Easy answer on this one.  Here is an email I got just today:

"I love your books and have read the complete Dismas Hardy series.  I... love that all (most) of your books take place in San Francisco!  I also read your first books about Sherlock Holmes's son and I'm on the third book in the Hunt Club series.  I just can't seem to get enough of you!  Looking forward to reading Fatal when it comes out in a few weeks.  I'm sure you've read similar emails but I really wanted to let you know you have another devoted fan!"  

When you get an email like this, it's pretty hard to imagine that many other jobs provide this kind of feedback and emotional support.  To realize that your words are reaching out and enriching the lives of real people in the real world is tremendously gratifying and definitely makes up for the few negative moments that inadvertently creep into my daily work.

4. Please explain to aspiring authors and booksellers just how much work is required, even as a traditionally published bestselling author, to maintain your level of success?

 

Well, the main thing to keep in mind is that if you aspire to be a bestselling author, you have to treat it as that most non-glamorous of entities -- the day job!  It's not about just writing a book.  On the writing side alone, it's about putting out a story that is compelling and that people will want to read.  That's the sine qua non, of course -- without a great book, you've got nothing.  But beyond that is the promotion, which includes such moments as this and hopefully several other interviews, going on the road to bookstores and libraries and other venues (either on your publisher's efforts and dime or on your own), keeping up on your website and your Facebook and Twitter pages.  If you let it, promotion can eat up your life, so there's a bit of a learning curve about how much you should agree to do.  And guess why else?  Because as soon as you've gotten that last book nicely launched and out there in the world, you've got to be ready to at least start writing the next one.  The job doesn't end with one book.  I've got twenty-eight of them now, and I don't remember ever quite deciding that this was my goal.  I just finished one and then, fortunately, my publishers wanted another one, and then another.  This is a good thing, believe me.  But it's also a real job -- day-in, day-out, put down good pages and show up every year or more with salable product.  Luckily, as the old saying has it:  those who love their "work" never "work" a day in their lives.  So, for me the work is not a burden, but it does require diligence, passion, and a great deal of energy.

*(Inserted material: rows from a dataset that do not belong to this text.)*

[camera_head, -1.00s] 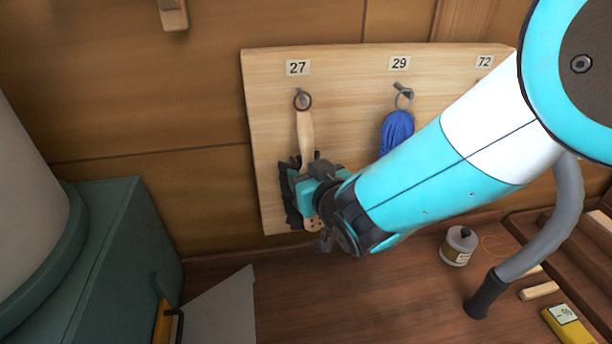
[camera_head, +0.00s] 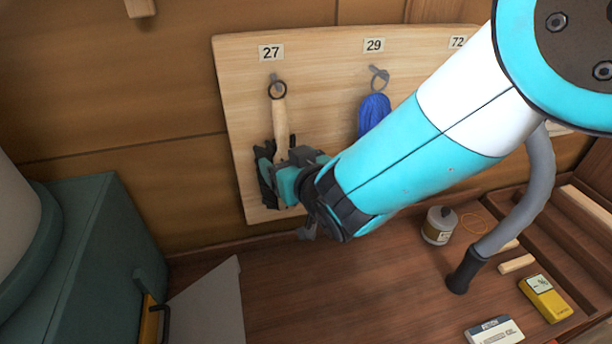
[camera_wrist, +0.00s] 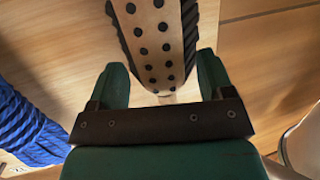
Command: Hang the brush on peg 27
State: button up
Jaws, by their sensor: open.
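The brush hangs against the wooden board, its pale handle (camera_head: 281,117) pointing up and dark bristles at its lower end. The ring at the handle's top is at peg 27 (camera_head: 274,77), under the label 27; it appears to hang there. My gripper (camera_head: 284,182) is at the brush's lower part and partly hides it. In the wrist view the brush's dotted wooden face (camera_wrist: 155,45) lies ahead of and partly between the two green fingers of my gripper (camera_wrist: 163,72). The fingers are apart, with gaps visible beside the brush.
A blue rope bundle (camera_head: 374,114) hangs under label 29, close to my arm; it also shows in the wrist view (camera_wrist: 28,125). Below are a jar (camera_head: 439,226), a yellow device (camera_head: 544,298) and a cassette-like box (camera_head: 494,330). A green cabinet (camera_head: 95,240) stands left.

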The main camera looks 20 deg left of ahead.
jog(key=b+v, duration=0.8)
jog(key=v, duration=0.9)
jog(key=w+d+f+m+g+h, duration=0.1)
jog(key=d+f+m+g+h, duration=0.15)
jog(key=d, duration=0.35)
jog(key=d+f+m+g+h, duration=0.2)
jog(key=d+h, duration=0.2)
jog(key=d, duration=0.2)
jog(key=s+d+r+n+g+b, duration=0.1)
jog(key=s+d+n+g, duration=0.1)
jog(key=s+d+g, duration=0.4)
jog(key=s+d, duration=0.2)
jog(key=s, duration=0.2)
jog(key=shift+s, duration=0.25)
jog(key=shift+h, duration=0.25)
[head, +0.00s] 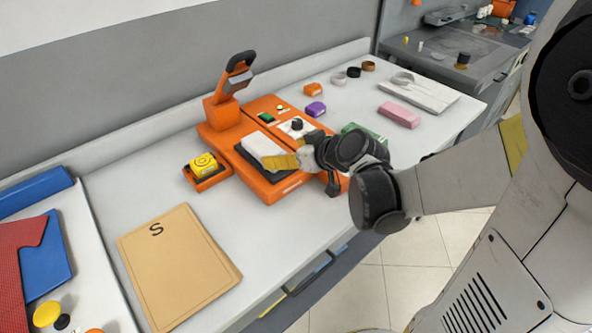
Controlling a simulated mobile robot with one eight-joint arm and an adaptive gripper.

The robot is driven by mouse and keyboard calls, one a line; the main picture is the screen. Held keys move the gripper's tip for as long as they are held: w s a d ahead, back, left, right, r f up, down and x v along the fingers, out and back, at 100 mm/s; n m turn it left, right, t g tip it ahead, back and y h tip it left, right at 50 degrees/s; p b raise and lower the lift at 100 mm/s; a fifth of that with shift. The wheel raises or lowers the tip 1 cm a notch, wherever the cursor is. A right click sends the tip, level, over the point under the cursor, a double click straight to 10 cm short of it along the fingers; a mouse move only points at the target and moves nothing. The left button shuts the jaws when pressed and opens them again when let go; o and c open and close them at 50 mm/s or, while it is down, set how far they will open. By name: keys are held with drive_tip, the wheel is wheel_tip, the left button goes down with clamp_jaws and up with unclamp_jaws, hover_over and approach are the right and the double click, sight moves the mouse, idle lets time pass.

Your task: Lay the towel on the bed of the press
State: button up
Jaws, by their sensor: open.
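The orange press (283,186) stands on the white counter, with its lever arm (235,75) raised at the back left. A white folded block that looks like the towel (258,143) lies on the dark bed (246,163) of the press. My gripper (284,162) is at the front right of the towel, low over the bed, with a yellow finger showing beside it. The jaws are open. Whether a finger touches the towel cannot be told. My wrist hides the right part of the press.
A yellow round item sits in an orange tray (214,181) left of the press. A tan board (179,265) lies at the front left. A pink block (399,115), a purple item (315,109) and a grey-white board (425,95) are to the right.

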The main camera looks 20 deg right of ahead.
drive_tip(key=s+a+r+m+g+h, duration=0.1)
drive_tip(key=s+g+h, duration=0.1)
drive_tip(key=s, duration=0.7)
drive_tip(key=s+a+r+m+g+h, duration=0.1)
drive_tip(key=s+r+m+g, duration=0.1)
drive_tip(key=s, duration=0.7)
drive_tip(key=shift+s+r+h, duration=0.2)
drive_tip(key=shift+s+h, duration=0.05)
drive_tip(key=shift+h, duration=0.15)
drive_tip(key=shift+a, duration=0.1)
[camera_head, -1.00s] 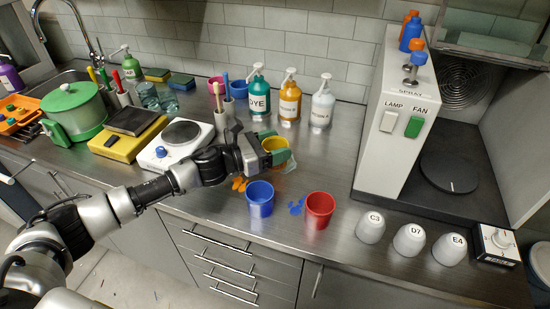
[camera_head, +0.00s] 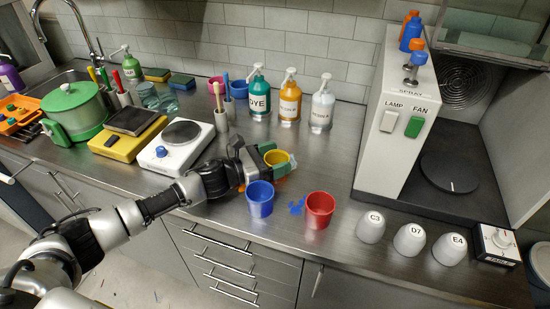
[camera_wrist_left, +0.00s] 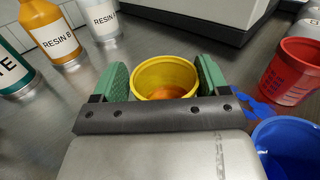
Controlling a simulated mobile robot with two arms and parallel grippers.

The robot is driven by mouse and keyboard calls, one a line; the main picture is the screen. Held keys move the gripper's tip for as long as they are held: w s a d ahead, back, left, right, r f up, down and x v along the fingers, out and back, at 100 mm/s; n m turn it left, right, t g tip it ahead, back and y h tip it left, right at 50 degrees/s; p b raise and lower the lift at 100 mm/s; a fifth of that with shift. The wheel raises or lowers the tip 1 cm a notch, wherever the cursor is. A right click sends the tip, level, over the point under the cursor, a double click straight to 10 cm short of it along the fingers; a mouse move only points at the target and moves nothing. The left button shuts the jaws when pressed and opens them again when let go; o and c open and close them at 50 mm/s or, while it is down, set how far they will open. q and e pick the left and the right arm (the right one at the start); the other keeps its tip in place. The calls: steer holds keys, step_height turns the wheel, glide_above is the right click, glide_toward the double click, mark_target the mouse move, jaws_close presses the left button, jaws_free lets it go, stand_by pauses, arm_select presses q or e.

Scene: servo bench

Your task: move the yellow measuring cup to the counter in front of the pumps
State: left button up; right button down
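The yellow measuring cup (camera_head: 277,158) is upright between the green fingers of my left gripper (camera_head: 275,158), in front of the pump bottles and behind the blue cup. In the left wrist view the yellow cup (camera_wrist_left: 166,78) has orange inside, and the gripper's fingers (camera_wrist_left: 165,85) press against both its sides. I cannot tell whether its base touches the counter (camera_head: 330,160). My right gripper is not in view.
The blue cup (camera_head: 260,198) and red cup (camera_head: 319,210) stand close in front, with a blue splat (camera_head: 297,206) between them. Counter between the bottles and red cup is clear.

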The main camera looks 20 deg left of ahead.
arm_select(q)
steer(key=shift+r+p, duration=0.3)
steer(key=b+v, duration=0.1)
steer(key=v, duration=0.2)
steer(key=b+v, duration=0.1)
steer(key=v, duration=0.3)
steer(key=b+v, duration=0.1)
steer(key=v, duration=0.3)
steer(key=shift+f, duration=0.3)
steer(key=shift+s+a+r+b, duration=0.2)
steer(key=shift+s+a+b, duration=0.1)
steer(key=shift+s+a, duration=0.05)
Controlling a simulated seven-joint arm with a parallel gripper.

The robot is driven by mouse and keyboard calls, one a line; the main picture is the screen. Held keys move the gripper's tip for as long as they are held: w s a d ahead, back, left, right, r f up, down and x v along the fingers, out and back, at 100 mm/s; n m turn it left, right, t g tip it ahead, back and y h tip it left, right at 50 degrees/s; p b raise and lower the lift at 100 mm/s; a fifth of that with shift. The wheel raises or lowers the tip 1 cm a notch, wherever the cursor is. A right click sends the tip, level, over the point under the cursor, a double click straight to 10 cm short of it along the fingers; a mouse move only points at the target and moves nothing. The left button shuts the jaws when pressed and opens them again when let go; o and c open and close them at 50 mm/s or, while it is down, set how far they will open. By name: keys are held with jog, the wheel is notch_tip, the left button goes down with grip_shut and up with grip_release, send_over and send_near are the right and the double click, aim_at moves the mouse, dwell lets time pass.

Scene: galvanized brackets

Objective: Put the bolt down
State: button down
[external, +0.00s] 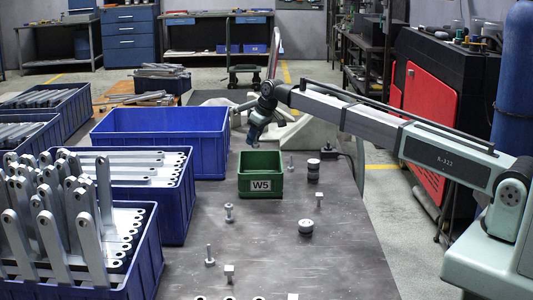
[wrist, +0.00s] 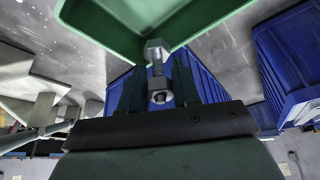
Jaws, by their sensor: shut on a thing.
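My gripper (external: 253,136) points down above and near the back edge of the small green bin (external: 260,192) marked W5. In the wrist view my gripper (wrist: 158,85) is shut on a silver bolt (wrist: 156,52), with its hex head outward and a nut-like end nearer the palm. The green bin (wrist: 100,22) also shows in the wrist view, beyond the bolt. In the external view the held bolt is too small to make out. The bin's inside is mostly hidden there.
Loose bolts stand on the grey table, such as one (external: 229,212) in front of the bin. Dark-and-silver round parts (external: 314,170) (external: 305,227) stand to the right. A large blue crate (external: 160,140) is behind left; crates of brackets (external: 175,215) fill the left side. The table's front right is fairly clear.

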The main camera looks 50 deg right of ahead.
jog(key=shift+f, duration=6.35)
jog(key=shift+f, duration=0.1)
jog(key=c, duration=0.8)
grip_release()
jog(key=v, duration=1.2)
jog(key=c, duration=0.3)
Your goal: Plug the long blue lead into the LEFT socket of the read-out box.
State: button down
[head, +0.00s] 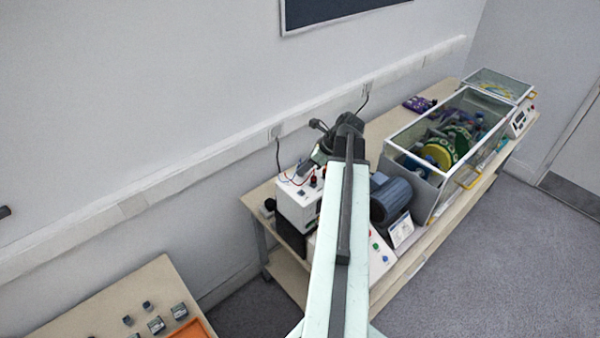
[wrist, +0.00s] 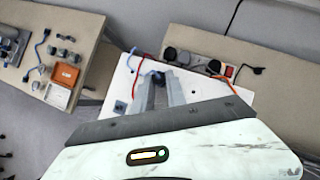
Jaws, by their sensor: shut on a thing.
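My gripper (wrist: 157,80) is shut over the white top of a box, which I take as the read-out box (wrist: 117,88). A small blue piece, seemingly the plug of the long blue lead (wrist: 158,73), shows between the fingertips. A bit of blue cable (wrist: 130,57) shows left of them at the box's edge. The fingers hide most of the plug, and I cannot tell whether it touches a socket. In the head view the white box (head: 297,205) stands at the bench's left end, with my arm reaching over it. Its sockets are not distinguishable.
A red wire (wrist: 136,78) curves beside the fingers. A dark strip with a red switch (wrist: 229,71) lies beyond the box. A side table (head: 110,297) holds small blocks and an orange tray (wrist: 62,85). A glazed case (head: 430,160) and a grey motor (head: 391,198) stand right of my arm.

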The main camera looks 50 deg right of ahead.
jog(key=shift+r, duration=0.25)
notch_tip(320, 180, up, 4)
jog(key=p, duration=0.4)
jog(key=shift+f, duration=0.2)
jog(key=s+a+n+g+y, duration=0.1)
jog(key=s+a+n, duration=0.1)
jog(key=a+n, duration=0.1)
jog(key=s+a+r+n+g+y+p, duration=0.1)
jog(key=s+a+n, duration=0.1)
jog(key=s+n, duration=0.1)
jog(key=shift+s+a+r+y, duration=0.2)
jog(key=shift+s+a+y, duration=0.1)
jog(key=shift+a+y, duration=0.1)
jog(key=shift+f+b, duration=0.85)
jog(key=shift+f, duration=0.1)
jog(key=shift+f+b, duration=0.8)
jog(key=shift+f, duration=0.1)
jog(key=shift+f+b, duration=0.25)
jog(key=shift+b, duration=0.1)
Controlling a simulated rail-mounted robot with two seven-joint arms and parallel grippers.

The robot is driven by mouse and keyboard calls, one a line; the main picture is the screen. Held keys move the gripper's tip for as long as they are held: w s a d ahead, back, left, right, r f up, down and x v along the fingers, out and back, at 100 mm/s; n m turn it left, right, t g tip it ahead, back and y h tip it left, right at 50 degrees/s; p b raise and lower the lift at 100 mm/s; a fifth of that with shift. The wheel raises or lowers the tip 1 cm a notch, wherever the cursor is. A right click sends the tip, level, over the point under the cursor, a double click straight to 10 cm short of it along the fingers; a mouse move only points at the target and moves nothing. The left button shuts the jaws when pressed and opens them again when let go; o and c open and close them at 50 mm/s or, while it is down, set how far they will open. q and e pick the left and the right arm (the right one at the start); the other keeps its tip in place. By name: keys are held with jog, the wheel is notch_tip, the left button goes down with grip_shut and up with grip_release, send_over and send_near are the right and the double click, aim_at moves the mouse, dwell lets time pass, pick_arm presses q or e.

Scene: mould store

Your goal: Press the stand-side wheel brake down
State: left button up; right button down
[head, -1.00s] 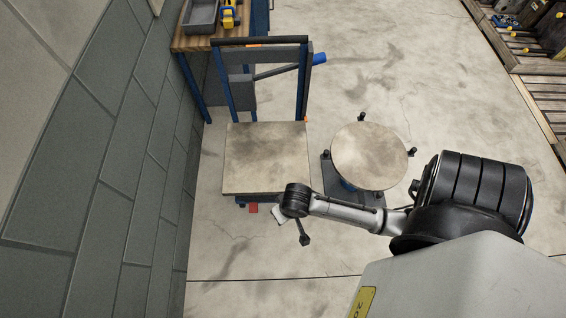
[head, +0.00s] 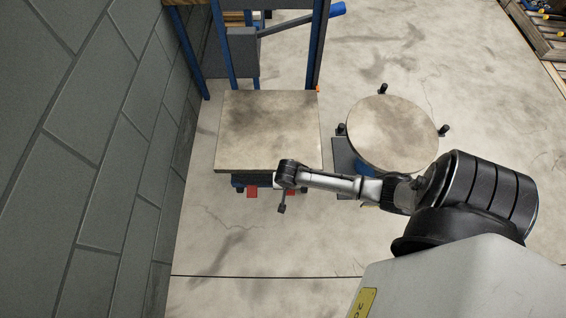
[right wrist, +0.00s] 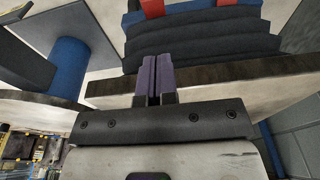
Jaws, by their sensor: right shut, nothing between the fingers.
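The lift cart's stone-look platform (head: 268,130) has two red brake pedals low under its near edge. The stand-side wheel brake (head: 291,191) is the right one, partly hidden behind my right wrist; the other pedal (head: 251,192) is on the wall side. In the right wrist view two red pieces show at the top edge, the left one (right wrist: 153,8) probably the stand-side brake. My right gripper (head: 282,208) is shut and empty, just in front of the stand-side pedal; no contact can be made out. Its closed fingers (right wrist: 155,80) point towards the cart's underside. My left gripper is out of view.
A round-topped stand (head: 393,133) with a blue column and dark base is close to the cart's right. A grey block wall (head: 100,150) runs along the left. The cart's blue frame (head: 314,50) rises behind the platform. The floor in front is clear.

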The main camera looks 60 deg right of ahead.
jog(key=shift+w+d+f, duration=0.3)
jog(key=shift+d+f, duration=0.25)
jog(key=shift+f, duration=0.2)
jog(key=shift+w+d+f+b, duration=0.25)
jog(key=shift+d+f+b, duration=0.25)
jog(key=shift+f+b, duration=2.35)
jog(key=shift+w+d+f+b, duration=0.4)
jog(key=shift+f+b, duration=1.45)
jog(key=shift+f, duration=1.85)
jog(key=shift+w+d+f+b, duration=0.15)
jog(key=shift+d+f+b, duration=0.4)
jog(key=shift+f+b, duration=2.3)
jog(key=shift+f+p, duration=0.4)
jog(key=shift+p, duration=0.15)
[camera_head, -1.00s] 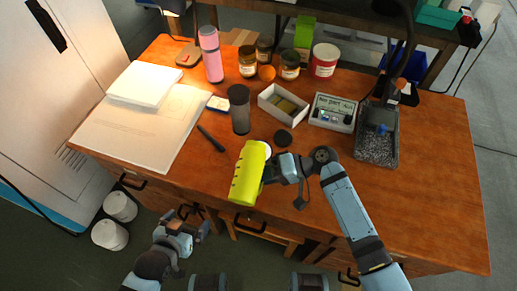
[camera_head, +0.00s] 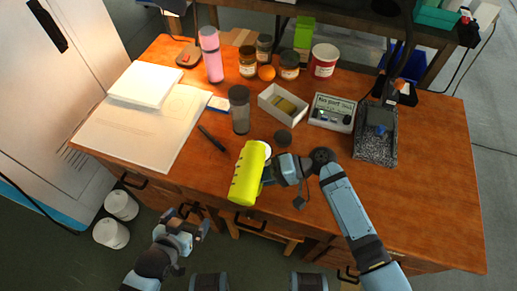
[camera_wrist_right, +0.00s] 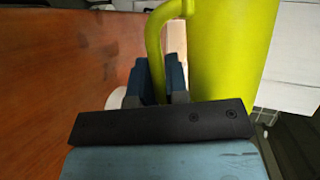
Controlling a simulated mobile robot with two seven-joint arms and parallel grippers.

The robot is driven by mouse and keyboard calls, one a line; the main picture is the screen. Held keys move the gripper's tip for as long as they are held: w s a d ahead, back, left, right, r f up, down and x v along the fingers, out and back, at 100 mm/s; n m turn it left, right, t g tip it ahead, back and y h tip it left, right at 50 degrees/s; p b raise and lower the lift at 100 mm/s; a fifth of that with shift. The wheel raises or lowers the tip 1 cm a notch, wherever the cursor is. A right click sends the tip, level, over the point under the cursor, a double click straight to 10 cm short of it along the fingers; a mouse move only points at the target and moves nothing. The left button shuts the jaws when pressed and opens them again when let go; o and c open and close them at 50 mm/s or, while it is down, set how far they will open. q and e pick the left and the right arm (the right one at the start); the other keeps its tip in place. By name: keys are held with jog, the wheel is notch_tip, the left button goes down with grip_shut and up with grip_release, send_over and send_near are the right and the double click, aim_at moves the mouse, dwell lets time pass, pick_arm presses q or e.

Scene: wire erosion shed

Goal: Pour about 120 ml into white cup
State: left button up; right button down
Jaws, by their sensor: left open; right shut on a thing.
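A yellow-green jug (camera_head: 247,178) with dark marks along its side is held above the table's front edge. My right gripper (camera_head: 268,175) is shut on its handle; in the right wrist view the fingers (camera_wrist_right: 157,82) close around the handle (camera_wrist_right: 154,45) beside the jug body (camera_wrist_right: 225,55). A white round thing, probably the white cup (camera_head: 266,149), shows only partly behind the jug's far end. A bit of white also shows behind the fingers in the wrist view (camera_wrist_right: 116,99). The cup's inside and the jug's contents are hidden. My left gripper (camera_head: 193,224) is open and empty, before the table's front.
A dark-grey tumbler (camera_head: 239,110), a dark round lid (camera_head: 283,137) and a black marker (camera_head: 212,138) lie near the jug. Behind are a white box (camera_head: 270,108), a display device (camera_head: 332,113), jars and a pink bottle (camera_head: 211,58). The table's right front is clear.

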5. Why do you think your books are so successful?

 

I'm very lucky that after a "literary" start and a background in the capital "N" novel as an English major in college, I made the decision to incorporate plot into the stories I knew I wanted to tell.  I fell in love, early, with Hemingway and Arthur Conan Doyle and Rex Stout, PD James and John D. MacDonald and Elmore Leonard.  Something about all of these narrative voices strongly appealed to me, and the stories they told seemed to encompass as much or more of what interested me than the "often nothing really happens" school of literature.  In short, I became attracted to the crime novel and, after a couple of Sherlock Holmes' pastiches, found myself drawn to the reality based suspense thriller that has become so large a part of American culture over the past thirty years or so.  

That's in a general way why I have found myself writing books that became successful, but more specifically I try to write about normal, appealing people who find themselves in extraordinary and/or challenging situations that have their reflection in the real world.  There is always a mystery and a crime involved, and so a fun puzzle for readers to work with.  And, I think, most importantly, I try to have my novels revolve around characters that readers come to care deeply about -- real people with real marriages and children and jobs and problems.  This stuff is universal and compelling, and when you load your stories with these attributes, you can't really get too far off base.

6. How much work do you personally put into promoting your books and events? And how long before do you start promoting?

 

My publisher expects me to do a lot of my own promoting. I'm on twitter, but I prefer my Facebook Author page, which I think of as a salon about books, movies, music, and the arts in general. Readers come to that page for recommendations and literary discussions. They also visit my page for news about what I'm doing. They seem to welcome my remarks about what I'm working on, so I often start promoting a project when I'm halfway through it, telling readers how many pages I write each day and whether the work is coming easily or not. I make this sort of remark occasionally. I show a new cover. I quote from early reviews. The only time I do a "hard sell" is within a month of publication. Readers understand why I need to do that. But I never forget that they visit my Facebook page because of the discussions about books, movies, and music, etc.

7. Have you ever been to a book signing event and had no one show up?

 

You must be kidding.  I've been to not just one, but several.  I think all authors must have had this moment, and I must say, it's not a favorite.

But if you want to hear my all time worst signing, I went to a bookstore on one of my scheduled book tours (i.e. arranged by my publisher at the time) and they had a wonderful stack of books to sign after my talk.  Unfortunately, because my name (John Lescroart, pronounced Less-kwah) is apparently so darn close to John LeCarre, all of the books on sale were Mr. LeCarre's!  This was after a two thousand mile flight to get to the "event."  Sometimes all one can say is "Yikes!" and move on.

8. Did you ever feel like giving up as an author? How did you fight through it?

 

Well, since I didn't start making a full-time living as an author until I was forty-five years old, I have to say I often felt as though I wasn't author enough to give it up to begin with.  Even in the low-to-no salary days, though, I always thought, perhaps ridiculously, that it would someday work out, and in the meanwhile, I was writing and even publishing and hopefully learning and getting better at the craft.  I don't know if I'd call it "fighting" through the despair, but the spark of loving the actual work of it never really went out.  I'm pretty sure, since I'd done it for years for no pay anyway, that I'd keep writing whether or not I "made it," and then the fact that I actually did start to make a living as a writer was immeasurably sweeter.